INFORMATION SUPPLIED:
------------------------------------

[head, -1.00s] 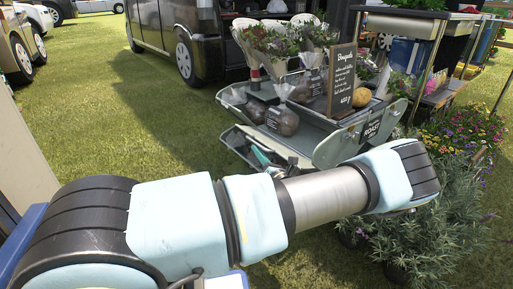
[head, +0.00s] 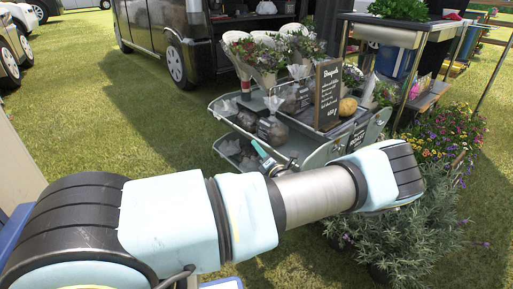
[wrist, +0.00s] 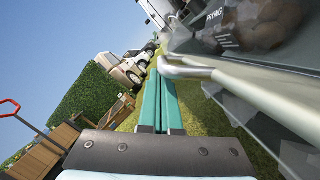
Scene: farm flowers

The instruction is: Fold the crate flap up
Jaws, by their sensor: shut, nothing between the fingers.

------------------------------------

SET TASK:
Reproduce each line word for word and drop the pictures.

CORRECT ANSWER:
[head, -1.00s] 
[head, +0.00s] 
[wrist, +0.00s] 
Scene: farm flowers

The instruction is: Fold the crate flap up
Jaws, by their sensor: shut, nothing between the fingers.

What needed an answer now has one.